Last week, London-based World Finance magazine announced that it was reconsidering an award it had presented in March to Syrian businessman Rami Makhlouf, calling it “appropriate to factor in the wider political agenda” after Syrian protestors have been widely vocal about his perceived corrupt business dealings in the country. Makhlouf, the 41-year-old maternal cousin of Syrian president Bashar al-Assad, was commended for “visionary leadership and contribution to the Syrian economy” through his holding company Cham Holdings (Syria’s largest private company), which includes businesses ranging from aviation to telecommunications, energy and banking. Makhlouf’s businesses control more than 60 percent of the Syrian economy. His main property group, BENA holdings, is developing mixed-use, resort and hotel properties on a total of more than three million square meters of land from Aleppo to Damascus. In an email to the Financial Times, later published in an April 20 article, Magda Sakr, chief executive officer of Makhlouf’s telecommunications firm Syriatel, said that “Makhlouf is a businessman and is therefore seeking — as any serious businessman — to get investment opportunities… The fact that he is ‘well connected’ does not make him a criminal who has to justify each contract he gets.” The email went on to ask, “Is somebody going to claim that Mr. Makhlouf’s success was due to him using Syrian intelligence officials to intimidate the Syrian public to use the services of [his] companies?” Makhlouf has been widely criticized by the international media and was sanctioned by the United States Treasury in 2008, banning him from operating with any American person or business.

One big hotel purchase

Monaco resident and Lebanese businessman Toufic Aboukhater has coughed up $643 million to Morgan Stanley Real Estate Funds (MSREF) for seven InterContinental hotels in France, Vienna, Amsterdam, Madrid, Rome, Frankfurt and Budapest, according to a report by the Reuters press agency. Arguably the most prized asset in the portfolio is the Carlton Hotel overlooking the Mediterranean coast in Cannes. MSREF had bought the hotels in 2006 for $925 million using a debt-heavy strategy, with Barclays Capital organizing an assortment of lenders to complete the deal. The reclusive buyer once owned London’s Dorchester Hotel and Monte Carlo’s Grand Hotel, in addition to others throughout Europe.

Eco-design is flourishing

The Build it Green conference held at the end of March highlighted the vitality of eco-friendly living in Lebanon. Host to more than 300 real estate professionals from Lebanon and the Middle East, the conference addressed several aspects of green building. Featured at the conference was a new project by the event sponsor Greenstone. ‘La Broceliande’ in Yarze, outside Beirut, is to be Lebanon’s first residential BREEAM (an environmental assessment method and rating system) green-certified building, scheduled for completion by mid-2012. Fouad Hanna, an architect with Dagher Hanna and Partners, who worked on the La Broceliande project, emphasized the increased demand for green construction in Lebanon. “The interest that we find today is phenomenal compared to even just a few years ago,” he said. “Though consumers focus on quality and location when making purchasing decisions in Lebanon’s real estate industry, quality living and energy cost saving through environmentally-friendly architecture are gaining popularity.”

Jordan retains value

Despite the political unrest in the region, Jordan’s property market has not experienced dampened prices, according to a first quarter report from property consultancy Asteco Property Management, with some residential sales transactions exhibiting higher prices. The report noted that during the first quarter of 2011 the activity of sales and leasing of small and medium sized apartments has kept the same pace as in 2010, partly due to scarcity of land in  high-demand areas and low housing budgets. “The Jordanian government moved swiftly in adopting policy changes… [and] as a result of these changes, which included limitations on price increases and the waiving of transfer fees, Jordan’s property market has shown little sign of slowing,” said Elaine Jones, chief executive officer of Asteco Property Management. However, average apartment sale prices in Amman’s 4th Circle street have decreased by 1 percent to $1,340 per square meter compared to an average price of $1,481 per square meter in Abdoun, the most expensive residential area in Amman.
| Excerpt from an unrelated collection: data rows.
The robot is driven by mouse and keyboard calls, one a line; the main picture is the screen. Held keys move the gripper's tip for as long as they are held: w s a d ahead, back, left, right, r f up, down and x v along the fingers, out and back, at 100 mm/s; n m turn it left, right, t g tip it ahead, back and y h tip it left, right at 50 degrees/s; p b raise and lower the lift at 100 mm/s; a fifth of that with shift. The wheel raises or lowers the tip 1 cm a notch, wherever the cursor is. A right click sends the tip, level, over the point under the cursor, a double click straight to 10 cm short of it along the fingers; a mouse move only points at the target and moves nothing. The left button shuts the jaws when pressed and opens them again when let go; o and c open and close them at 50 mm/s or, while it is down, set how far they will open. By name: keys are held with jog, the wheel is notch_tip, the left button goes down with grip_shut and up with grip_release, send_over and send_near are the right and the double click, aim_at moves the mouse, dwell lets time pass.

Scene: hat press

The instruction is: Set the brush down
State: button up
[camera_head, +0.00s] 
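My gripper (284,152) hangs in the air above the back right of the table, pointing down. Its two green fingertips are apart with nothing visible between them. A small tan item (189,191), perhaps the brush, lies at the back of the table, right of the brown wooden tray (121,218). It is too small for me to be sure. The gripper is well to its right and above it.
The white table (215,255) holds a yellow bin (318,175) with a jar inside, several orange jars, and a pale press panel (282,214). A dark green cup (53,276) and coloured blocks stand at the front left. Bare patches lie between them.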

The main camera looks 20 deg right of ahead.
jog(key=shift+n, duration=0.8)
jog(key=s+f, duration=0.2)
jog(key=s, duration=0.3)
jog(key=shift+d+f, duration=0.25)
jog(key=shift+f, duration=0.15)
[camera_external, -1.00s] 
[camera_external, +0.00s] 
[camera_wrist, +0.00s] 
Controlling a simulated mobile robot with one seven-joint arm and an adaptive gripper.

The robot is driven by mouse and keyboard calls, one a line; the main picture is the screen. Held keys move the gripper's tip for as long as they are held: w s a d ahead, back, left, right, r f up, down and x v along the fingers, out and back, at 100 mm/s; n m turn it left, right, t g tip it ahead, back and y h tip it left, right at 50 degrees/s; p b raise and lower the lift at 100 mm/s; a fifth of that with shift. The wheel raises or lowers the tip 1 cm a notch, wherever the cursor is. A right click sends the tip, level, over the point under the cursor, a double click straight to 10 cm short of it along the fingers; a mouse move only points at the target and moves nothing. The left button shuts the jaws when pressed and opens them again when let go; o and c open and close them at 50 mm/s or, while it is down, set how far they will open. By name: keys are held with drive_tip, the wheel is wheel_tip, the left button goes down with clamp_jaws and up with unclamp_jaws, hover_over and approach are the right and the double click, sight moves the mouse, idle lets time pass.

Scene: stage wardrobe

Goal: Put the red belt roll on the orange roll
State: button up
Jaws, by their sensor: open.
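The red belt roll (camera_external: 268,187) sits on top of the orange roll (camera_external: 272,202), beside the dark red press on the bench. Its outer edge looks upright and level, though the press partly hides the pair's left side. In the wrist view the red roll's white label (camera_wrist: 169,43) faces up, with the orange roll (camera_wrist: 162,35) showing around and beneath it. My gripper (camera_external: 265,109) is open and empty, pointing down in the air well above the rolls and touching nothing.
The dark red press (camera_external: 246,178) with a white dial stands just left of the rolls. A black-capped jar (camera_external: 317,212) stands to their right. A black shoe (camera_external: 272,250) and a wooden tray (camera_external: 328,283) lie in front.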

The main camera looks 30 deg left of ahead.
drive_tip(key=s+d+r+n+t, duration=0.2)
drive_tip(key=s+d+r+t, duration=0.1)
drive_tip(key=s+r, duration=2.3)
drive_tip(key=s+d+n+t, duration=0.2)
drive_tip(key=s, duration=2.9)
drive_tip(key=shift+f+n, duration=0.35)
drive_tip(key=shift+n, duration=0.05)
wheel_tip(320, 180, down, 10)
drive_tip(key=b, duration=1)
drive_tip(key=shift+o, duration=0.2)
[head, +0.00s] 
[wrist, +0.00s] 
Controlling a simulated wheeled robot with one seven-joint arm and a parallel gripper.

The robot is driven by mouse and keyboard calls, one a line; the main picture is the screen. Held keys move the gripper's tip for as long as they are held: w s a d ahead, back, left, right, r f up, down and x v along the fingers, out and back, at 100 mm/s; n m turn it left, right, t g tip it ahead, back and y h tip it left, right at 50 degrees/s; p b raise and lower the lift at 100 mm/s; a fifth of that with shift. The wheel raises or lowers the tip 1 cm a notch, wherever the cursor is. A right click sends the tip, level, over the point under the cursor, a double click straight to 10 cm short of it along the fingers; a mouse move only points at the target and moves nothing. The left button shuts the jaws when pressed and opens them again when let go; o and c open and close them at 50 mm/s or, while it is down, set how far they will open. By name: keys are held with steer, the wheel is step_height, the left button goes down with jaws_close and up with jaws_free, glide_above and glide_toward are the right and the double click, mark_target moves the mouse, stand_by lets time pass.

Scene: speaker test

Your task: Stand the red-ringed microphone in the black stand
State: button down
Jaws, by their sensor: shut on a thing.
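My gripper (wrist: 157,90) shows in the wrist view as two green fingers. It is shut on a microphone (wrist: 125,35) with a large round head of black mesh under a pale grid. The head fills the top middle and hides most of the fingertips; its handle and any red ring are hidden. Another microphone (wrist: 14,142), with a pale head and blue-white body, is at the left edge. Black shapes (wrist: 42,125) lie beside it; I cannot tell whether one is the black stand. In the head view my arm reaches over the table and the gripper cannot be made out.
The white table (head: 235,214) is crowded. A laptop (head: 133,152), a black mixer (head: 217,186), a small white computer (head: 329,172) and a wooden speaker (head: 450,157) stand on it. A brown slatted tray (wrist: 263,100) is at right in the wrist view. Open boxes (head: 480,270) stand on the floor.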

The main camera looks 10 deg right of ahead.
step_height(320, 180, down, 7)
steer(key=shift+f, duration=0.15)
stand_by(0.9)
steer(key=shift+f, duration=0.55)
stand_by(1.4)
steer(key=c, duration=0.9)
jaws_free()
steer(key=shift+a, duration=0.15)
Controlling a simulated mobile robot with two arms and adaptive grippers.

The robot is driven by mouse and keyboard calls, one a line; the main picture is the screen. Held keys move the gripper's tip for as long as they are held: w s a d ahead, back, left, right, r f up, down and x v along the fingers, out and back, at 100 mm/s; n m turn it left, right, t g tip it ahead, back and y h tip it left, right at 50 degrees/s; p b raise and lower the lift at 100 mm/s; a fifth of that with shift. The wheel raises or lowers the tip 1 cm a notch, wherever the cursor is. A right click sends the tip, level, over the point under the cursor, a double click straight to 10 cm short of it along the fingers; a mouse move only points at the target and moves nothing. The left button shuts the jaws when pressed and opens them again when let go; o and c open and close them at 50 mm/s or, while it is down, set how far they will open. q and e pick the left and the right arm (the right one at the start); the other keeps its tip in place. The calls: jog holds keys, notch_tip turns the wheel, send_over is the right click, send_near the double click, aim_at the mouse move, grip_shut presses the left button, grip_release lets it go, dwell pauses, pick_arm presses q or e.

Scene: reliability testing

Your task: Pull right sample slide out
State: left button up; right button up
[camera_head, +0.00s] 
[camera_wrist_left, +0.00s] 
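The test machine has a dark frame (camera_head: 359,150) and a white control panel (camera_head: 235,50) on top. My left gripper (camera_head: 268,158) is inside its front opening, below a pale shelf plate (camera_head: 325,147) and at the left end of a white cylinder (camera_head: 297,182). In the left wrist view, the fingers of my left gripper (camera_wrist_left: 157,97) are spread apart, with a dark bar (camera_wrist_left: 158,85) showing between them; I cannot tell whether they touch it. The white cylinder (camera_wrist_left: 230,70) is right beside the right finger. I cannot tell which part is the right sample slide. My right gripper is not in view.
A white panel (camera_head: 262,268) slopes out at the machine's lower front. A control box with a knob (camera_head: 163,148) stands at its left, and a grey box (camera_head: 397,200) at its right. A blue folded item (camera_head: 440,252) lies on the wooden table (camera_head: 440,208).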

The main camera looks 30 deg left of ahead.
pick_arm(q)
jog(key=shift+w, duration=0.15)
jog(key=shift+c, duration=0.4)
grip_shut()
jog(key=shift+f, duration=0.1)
Egyptian land mogul detained

Former Egyptian housing minister Mohammed Ibrahim Suleiman was arrested by Egyptian Authorities on April 6 for allegedly awarding government land to real estate developers in the country for less than fair market prices, according to the Assocated Press. Suleiman, who is the second former housing minister to be arrested since the fall of the government, is believed to have approved biased deals while in office from 1993 to 2006, generating the possibility that land transactions made under previous governments may be annulled, much to the dismay of some regional real estate investors. Authorities also arrested Egyptian businessman Magdi Rasikh, accusing him of purchasing public land through a deal brokered with Suleiman, which indirectly lost the public purse some $100 million. Property companies have already been battling a series of legal challenges after a court ruling last year that an earlier land deal made with the country’s biggest developer, TMG Talaat Moustafa Group, was illegal.

Coughing up for the coppers

Construction company Saudi Oger – owned by the family of the Lebanese Caretaker Prime Minister Saad Hariri – plans to finance the construction of police training facilities in Saudi Arabia with a $2 billion syndicated loan. Saudi Oger last participated in the loan market in August 2010, borrowing $250 million via Credit Agricole, which will mature in December 2014. Bank sources claim that Saudi Oger has nearly reached the limits of its credit lines and has been trying to diversify its financing beyond domestic banks. According to Maktoob, Deutsche Bank has been attempting to put together a syndication of small banks to provide the loans. Similarly, lenders have each been asked to contribute $200 million.